Another day we bake sugar cinnamon crisps. I love helping! First flour is measured into a sifter and I am allowed to sift it into a big brown earthen bowl. Aunt Leonie and Flossy add other things and I get to stir it all together. The last time we did this I stirred too fast and a lot of the flour ended up on the floor and on me. This time I stir slowly. I end up with a large lump of yummy dough. Aunt Leonie doesn’t care how much dough I eat. She spreads flour on the counter and plops the dough into the middle. She hands me a long wooden rolling pin and I push the dough back and forth until it’s flat. We tear off pieces of dough and form them in our hands to make whatever shapes we want and lay them on the cookie sheet. Cinnamon and sugar are sprinkled over the tops and the pan goes into the oven. Aunt Leonie says this is the same dough she would make if she were going to make a pie. When we can just begin to smell it, Flossie opens the oven door and takes out the puffy golden shapes. We let them cool down then sit at the table laughing and telling jokes while we eat crisps with a large glass of cold milk.

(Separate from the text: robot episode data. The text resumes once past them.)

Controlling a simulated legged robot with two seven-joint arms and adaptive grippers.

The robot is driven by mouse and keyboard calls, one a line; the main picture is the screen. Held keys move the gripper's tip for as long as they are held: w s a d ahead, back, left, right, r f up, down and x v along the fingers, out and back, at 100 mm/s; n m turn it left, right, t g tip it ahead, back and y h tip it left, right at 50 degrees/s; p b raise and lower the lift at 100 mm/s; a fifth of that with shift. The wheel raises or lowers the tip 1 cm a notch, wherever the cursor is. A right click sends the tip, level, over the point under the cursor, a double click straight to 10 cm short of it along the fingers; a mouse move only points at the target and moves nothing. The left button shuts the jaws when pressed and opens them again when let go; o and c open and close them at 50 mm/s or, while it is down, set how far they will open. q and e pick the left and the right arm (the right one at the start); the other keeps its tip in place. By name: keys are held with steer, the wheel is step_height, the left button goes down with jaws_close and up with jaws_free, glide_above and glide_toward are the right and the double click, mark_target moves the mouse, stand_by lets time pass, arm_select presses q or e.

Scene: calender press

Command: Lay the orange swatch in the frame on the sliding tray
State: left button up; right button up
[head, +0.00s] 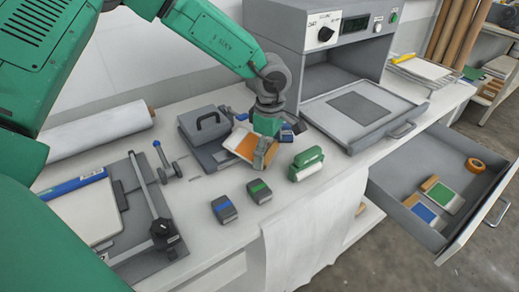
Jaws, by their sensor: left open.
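The orange swatch (242,145), an orange face with a pale edge, lies at the middle of the bench. My left gripper (263,158) is open over the right side of the swatch and hides part of it. I cannot tell whether its fingers touch the swatch. The sliding tray (398,103) is pulled out of the grey press at the upper right. A flat dark grey rectangle (358,108) on the tray marks where the frame appears to be, with nothing lying in it. My right gripper is not in view.
A press with a dial (305,50) stands behind the tray. A grey handled block (203,122) is left of the swatch. A green-and-white tool (306,164) and two small dark blocks (224,209) are nearer. An open drawer (447,236) at right holds blue and green swatches and tape.

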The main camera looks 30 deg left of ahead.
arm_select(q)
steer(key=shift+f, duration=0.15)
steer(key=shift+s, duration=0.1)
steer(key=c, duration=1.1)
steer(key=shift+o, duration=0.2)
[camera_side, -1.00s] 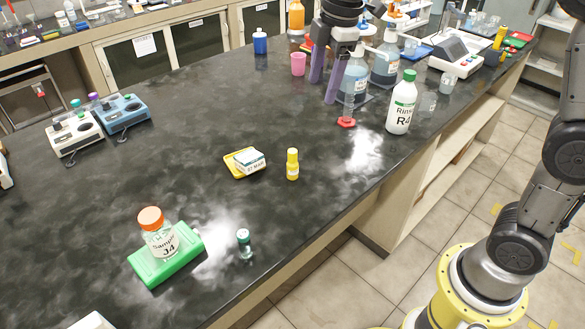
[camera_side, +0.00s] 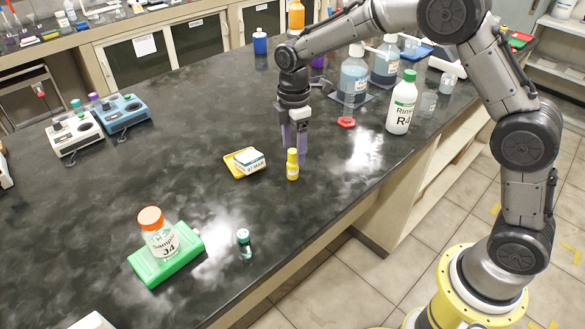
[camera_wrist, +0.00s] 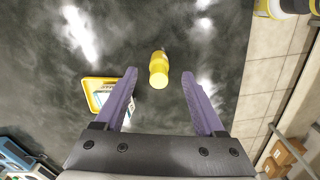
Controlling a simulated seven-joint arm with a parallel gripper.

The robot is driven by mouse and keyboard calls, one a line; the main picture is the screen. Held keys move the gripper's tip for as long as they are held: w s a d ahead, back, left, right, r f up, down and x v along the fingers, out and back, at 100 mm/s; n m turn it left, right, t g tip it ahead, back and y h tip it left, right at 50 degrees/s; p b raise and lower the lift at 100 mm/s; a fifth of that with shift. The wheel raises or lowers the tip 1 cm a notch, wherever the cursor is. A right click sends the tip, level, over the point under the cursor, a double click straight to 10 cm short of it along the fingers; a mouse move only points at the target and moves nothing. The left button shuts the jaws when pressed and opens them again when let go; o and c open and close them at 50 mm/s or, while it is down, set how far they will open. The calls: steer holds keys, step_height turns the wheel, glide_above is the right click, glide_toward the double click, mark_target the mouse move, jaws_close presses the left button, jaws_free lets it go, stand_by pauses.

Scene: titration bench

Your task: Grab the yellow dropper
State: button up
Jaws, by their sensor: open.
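The yellow dropper (camera_side: 292,165), a small bottle with a narrower top and a pale label, stands upright on the black bench. My gripper (camera_side: 294,150) points down just behind it in the side view, its purple fingers partly hidden by the dropper. In the wrist view the yellow dropper (camera_wrist: 158,70) lies ahead between the lines of the two open fingers (camera_wrist: 160,82), touching neither. The gripper is open and empty.
A yellow tray (camera_side: 231,166) with a labelled white and teal box (camera_side: 250,160) sits close left of the dropper. Bench space in front is clear.

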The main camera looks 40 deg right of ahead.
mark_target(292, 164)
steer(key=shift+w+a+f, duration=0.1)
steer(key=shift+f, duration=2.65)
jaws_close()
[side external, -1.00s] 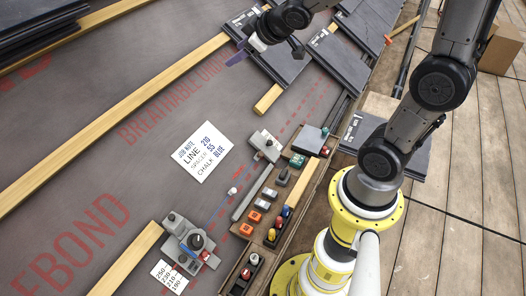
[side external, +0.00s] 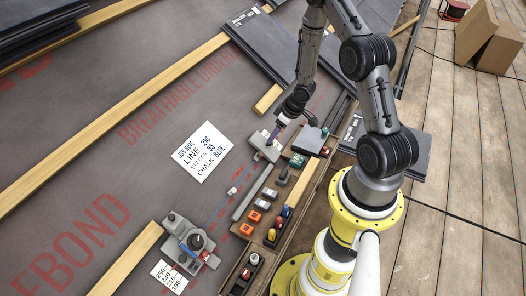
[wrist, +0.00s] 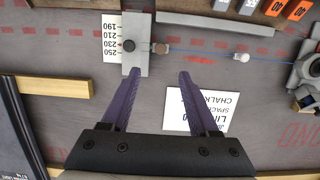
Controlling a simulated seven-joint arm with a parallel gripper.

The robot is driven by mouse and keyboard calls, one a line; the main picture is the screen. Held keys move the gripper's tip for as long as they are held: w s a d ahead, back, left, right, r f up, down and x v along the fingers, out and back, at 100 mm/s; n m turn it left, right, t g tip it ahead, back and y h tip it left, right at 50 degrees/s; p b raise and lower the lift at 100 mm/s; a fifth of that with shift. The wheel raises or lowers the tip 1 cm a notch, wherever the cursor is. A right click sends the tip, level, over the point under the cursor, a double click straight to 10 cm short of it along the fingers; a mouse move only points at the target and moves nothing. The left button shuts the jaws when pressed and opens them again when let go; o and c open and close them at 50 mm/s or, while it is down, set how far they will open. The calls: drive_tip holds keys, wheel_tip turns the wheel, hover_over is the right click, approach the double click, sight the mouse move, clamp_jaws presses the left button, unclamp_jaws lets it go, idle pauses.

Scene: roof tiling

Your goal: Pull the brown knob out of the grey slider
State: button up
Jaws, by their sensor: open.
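The grey slider (wrist: 138,62) lies on the dark sheet at the upper left of the wrist view, beside a white number scale. A small brown knob (wrist: 161,48) with a pale collar sits at its right side, at the end of a blue line. A dark round knob (wrist: 128,45) is on the slider's face. In the side external view the slider (side external: 262,153) is partly behind my gripper. My gripper (wrist: 158,75) is open and empty. In the wrist picture its purple fingers flank the brown knob's position, with their tips just below it.
A blue line runs to a white knob (wrist: 238,57). A grey device (side external: 188,241) is at the lower left of the side external view. A wooden tray (side external: 253,250) with orange blocks and other parts lies alongside. A white note card (side external: 203,151) lies on open sheet.

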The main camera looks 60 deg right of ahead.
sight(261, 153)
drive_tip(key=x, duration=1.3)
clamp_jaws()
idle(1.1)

Most summer afternoons, when the locusts are droning their noisy tunes, I sit between Aunt Leonie and Flossy on their huge wooden porch swing—so big my feet can’t even touch the floor. There is something wonderful about the warm arm around me that gently pulls me into the huge lump on Aunt Leonie’s side she calls her “hernia”. The metal links of the chains above us creak as we swing but we don’t hear it because we are singing. Loudly! “Old Susanna”.   “B-I-N-G-O”. “On Top Of Old Smokey”. “The Old Gray Mare”. My eyes glaze over with how good it feels to go back and forth, back and forth, back and forth. Aunt Leonie’s wobbly old-lady’s voice, Flossie’s deep clear one and my little girl’s high pitches—a bit too loud--form a choir, like angels singing in heaven.

I know some of the reasons why I can’t wait to be at Aunt Leonie’s. She enjoys hearing my stories and listens to every word. She is fun and likes me just the way I am. When I am here, I am happy. The things that make me feel bad seem to melt away. Here, it is different. When I am with Aunt Leonie, I know I have a place in the world. I belong.